A disc brake system comprises a rotor and opposing brake pads that, when actuated, generate frictional force to convert kinetic energy into heat, thereby decelerating the vehicle. During this process, the kinetic energy of the vehicle’s motion is converted into thermal energy, with part of the heat absorbed by the brake disc and the remainder dissipated into the surrounding environment. The amount of heat the brake disc absorbs significantly impacts its long-term durability. Therefore, selecting a material with excellent heat dissipation, sufficient mechanical strength, and cost-effectiveness is crucial. This study aims to analyze the heat generated during braking and evaluate the thermal dissipation efficiency of different materials. Three material types are considered: gray cast iron, C45 steel, and aluminum. The brake disc model is designed and analyzed in SolidWorks and ANSYS to simulate thermal and structural performance. optiSLang is employed to optimize the brake disc design regarding mass and temperature distribution by utilizing the Design of Experiments (DoE) method and sensitivity analysis.

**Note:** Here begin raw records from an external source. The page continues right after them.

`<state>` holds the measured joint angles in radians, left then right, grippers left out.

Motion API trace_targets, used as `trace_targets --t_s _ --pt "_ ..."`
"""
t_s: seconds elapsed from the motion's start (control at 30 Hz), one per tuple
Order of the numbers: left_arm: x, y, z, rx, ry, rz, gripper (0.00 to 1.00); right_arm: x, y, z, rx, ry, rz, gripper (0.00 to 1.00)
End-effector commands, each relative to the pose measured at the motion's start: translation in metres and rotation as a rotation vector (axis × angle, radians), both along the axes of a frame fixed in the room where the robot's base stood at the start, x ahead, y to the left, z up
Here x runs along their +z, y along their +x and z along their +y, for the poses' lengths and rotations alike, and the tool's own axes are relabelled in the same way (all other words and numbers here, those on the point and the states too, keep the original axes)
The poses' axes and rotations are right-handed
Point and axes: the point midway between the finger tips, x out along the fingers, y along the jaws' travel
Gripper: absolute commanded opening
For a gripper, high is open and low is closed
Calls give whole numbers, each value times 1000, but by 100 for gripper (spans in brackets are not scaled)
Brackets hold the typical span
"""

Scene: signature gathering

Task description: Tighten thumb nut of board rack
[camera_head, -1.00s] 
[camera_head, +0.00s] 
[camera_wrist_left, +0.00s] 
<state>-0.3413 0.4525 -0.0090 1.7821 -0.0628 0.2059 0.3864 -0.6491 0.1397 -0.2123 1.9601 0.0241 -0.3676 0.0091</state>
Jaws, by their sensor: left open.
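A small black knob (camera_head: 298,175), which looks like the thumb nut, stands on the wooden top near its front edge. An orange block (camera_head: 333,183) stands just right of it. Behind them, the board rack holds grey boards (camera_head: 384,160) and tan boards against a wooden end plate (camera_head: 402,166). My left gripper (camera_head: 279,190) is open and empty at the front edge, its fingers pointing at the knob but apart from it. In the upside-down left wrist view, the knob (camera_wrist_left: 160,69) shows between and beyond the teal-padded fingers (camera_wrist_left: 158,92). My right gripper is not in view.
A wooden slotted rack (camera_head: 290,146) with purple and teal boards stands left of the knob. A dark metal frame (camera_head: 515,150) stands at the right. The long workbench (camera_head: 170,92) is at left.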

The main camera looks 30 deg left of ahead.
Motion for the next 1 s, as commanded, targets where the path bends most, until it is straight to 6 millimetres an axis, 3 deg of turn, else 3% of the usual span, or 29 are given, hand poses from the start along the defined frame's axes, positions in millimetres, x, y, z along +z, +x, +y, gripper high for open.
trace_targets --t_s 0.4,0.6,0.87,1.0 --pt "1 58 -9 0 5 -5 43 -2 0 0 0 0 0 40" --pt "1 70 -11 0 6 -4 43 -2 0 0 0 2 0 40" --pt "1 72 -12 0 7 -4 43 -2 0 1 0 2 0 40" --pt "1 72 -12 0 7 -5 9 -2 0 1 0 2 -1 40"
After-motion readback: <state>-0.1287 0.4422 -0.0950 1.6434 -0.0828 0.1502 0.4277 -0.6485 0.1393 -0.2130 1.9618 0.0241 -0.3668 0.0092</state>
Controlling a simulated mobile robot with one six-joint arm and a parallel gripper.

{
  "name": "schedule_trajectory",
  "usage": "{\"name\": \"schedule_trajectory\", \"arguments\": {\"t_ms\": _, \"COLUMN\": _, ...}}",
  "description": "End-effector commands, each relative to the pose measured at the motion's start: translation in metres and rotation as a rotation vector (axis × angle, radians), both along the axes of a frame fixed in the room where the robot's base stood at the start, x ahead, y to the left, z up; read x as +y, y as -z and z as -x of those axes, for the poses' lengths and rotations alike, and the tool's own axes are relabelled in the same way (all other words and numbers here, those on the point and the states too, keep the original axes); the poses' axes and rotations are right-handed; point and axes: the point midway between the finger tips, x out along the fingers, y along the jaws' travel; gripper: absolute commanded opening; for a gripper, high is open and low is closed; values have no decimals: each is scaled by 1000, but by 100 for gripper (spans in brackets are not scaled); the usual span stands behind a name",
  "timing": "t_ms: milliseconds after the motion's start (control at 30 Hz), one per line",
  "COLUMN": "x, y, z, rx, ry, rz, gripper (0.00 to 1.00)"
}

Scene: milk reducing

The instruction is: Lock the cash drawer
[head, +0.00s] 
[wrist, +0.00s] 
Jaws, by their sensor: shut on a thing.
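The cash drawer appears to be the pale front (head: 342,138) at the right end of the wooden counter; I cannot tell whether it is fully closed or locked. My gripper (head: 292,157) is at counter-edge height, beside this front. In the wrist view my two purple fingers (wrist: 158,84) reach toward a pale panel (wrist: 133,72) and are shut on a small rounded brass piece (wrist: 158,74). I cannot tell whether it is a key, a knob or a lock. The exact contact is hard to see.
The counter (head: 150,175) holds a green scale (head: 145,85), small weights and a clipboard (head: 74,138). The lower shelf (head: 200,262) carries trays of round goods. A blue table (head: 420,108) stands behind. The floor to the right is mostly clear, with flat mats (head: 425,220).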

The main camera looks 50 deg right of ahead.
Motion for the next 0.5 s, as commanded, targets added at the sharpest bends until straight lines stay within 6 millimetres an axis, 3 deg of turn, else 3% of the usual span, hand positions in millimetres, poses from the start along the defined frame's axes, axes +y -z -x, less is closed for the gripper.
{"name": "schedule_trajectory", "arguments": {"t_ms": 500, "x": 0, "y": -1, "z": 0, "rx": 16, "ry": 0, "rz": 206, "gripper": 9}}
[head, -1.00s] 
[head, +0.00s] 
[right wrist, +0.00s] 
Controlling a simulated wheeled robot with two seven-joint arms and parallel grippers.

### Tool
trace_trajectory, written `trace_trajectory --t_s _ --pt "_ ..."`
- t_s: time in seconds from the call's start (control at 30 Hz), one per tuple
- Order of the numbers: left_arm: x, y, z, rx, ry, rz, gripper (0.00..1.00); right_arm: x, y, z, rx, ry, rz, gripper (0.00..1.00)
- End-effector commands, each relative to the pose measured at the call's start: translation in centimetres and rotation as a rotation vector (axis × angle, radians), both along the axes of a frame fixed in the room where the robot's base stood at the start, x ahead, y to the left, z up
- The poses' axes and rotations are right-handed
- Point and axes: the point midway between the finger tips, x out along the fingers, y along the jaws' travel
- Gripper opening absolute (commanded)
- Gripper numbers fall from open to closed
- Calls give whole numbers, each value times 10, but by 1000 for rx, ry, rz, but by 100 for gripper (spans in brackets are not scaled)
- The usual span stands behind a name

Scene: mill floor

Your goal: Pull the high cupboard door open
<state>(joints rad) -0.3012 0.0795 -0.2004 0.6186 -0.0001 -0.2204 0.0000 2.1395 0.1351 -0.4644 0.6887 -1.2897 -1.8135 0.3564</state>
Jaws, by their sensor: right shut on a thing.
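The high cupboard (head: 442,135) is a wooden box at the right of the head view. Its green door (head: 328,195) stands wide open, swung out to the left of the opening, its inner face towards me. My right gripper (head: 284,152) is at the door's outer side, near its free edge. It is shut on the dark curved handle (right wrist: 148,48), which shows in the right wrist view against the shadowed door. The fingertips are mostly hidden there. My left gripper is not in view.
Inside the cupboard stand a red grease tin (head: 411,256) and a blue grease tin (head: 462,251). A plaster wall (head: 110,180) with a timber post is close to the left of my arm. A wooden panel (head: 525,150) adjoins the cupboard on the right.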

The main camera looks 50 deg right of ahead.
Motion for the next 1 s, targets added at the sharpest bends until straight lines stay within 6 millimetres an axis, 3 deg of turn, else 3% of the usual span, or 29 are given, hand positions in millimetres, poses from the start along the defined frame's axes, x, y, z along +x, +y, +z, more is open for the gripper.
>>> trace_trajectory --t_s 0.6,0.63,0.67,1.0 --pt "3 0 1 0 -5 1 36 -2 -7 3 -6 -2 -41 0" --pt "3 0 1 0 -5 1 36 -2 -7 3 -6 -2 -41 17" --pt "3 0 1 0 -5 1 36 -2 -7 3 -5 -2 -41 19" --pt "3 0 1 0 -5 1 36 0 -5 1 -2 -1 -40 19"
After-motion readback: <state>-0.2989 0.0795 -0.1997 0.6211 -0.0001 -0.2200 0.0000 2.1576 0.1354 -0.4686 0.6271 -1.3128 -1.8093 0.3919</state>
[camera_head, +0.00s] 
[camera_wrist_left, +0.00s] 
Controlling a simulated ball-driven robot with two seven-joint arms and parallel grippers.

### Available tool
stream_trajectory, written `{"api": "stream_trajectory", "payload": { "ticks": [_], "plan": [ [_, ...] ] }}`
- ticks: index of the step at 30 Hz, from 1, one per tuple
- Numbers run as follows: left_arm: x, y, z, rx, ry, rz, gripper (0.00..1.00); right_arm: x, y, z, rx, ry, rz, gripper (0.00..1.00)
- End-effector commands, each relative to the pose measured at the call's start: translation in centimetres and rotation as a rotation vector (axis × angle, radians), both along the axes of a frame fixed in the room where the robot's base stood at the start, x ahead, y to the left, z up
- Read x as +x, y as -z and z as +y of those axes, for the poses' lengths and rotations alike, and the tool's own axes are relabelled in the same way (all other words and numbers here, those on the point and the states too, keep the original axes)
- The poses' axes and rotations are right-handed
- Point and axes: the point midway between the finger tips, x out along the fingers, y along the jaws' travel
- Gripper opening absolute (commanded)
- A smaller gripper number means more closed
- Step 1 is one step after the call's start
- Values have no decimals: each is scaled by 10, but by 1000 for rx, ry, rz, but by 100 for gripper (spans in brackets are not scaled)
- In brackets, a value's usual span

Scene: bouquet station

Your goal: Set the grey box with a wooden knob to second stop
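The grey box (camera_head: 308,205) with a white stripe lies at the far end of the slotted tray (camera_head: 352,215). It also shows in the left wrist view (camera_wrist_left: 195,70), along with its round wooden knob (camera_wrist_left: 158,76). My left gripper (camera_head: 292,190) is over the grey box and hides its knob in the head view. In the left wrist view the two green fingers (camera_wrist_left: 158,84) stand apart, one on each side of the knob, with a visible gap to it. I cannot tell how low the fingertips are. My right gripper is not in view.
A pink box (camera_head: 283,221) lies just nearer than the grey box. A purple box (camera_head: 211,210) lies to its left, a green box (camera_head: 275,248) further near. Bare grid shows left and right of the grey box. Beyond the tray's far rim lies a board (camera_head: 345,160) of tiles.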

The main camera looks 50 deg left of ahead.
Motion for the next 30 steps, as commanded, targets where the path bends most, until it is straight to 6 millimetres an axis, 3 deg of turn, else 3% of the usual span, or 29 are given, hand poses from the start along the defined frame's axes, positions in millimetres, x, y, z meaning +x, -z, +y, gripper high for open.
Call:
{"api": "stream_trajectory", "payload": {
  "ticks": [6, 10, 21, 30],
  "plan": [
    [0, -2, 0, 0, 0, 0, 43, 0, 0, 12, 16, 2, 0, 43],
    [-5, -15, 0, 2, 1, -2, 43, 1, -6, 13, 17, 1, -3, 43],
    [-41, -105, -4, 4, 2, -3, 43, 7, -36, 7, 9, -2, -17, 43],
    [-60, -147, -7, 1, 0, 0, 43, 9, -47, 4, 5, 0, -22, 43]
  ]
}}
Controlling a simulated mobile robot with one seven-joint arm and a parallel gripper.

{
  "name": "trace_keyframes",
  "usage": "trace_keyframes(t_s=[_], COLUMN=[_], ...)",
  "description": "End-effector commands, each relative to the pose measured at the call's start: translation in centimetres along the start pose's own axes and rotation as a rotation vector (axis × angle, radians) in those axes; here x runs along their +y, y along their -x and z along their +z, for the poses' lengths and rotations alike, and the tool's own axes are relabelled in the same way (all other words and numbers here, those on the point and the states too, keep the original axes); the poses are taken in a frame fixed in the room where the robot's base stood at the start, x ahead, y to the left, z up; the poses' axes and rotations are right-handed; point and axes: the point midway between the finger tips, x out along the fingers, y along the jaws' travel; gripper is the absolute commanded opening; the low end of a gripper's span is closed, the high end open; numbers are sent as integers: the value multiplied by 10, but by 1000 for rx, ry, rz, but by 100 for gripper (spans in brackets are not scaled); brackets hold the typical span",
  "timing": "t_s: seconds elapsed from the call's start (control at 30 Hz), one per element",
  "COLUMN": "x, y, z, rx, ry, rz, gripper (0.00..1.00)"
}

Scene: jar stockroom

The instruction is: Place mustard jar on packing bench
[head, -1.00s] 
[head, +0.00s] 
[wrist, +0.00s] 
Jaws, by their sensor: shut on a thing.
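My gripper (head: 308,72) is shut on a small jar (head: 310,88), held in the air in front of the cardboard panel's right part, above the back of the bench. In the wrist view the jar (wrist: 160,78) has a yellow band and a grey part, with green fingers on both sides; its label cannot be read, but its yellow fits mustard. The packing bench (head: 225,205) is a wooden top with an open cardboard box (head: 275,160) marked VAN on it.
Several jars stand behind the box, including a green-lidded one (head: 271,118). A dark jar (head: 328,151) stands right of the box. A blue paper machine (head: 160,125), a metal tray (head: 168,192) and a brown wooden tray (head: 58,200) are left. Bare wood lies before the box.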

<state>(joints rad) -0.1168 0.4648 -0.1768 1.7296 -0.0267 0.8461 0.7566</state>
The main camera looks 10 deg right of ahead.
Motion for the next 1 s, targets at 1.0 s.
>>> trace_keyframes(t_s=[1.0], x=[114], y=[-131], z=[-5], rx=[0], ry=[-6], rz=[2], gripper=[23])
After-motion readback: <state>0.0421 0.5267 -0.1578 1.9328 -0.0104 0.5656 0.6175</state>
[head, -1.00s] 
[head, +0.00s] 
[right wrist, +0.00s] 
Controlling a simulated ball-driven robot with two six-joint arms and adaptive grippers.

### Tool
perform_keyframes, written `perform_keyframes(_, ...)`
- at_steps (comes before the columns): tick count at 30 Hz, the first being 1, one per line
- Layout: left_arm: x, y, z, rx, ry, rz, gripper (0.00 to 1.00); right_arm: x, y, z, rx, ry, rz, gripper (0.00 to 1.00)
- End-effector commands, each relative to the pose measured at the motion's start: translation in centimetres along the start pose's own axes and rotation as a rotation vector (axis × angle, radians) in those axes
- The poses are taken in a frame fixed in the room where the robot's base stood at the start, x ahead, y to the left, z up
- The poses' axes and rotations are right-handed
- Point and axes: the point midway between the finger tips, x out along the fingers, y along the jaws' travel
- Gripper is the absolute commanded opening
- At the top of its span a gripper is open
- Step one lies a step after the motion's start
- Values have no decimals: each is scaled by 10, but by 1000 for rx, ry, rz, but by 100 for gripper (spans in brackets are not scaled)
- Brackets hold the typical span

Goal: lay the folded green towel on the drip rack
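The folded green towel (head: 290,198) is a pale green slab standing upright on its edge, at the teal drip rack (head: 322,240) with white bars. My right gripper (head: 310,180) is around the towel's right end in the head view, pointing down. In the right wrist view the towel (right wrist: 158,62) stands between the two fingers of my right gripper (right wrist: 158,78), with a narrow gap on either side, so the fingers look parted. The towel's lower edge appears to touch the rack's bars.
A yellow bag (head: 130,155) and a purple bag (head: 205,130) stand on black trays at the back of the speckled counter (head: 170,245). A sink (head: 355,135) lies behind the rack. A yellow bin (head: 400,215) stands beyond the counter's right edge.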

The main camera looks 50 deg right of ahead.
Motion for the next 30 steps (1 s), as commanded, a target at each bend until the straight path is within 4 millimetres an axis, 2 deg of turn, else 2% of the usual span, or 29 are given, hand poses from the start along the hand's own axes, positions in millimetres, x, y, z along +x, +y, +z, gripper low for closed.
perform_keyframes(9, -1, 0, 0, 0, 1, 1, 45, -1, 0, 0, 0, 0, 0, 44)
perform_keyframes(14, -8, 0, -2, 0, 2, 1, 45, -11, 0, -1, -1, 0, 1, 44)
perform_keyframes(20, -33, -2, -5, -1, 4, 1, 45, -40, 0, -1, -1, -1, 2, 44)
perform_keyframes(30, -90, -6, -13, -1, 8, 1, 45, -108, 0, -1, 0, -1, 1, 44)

Through a systematic evaluation of various design parameters, an optimized configuration has been identified that enhances braking temperature management while reducing total mass by 10.85%, from 5.13 kg to 4.58 kg, and thickness by 10.46%. The results indicate that C45 remains the most effective material for brake discs, owing to its superior heat dissipation properties and lower overall mass.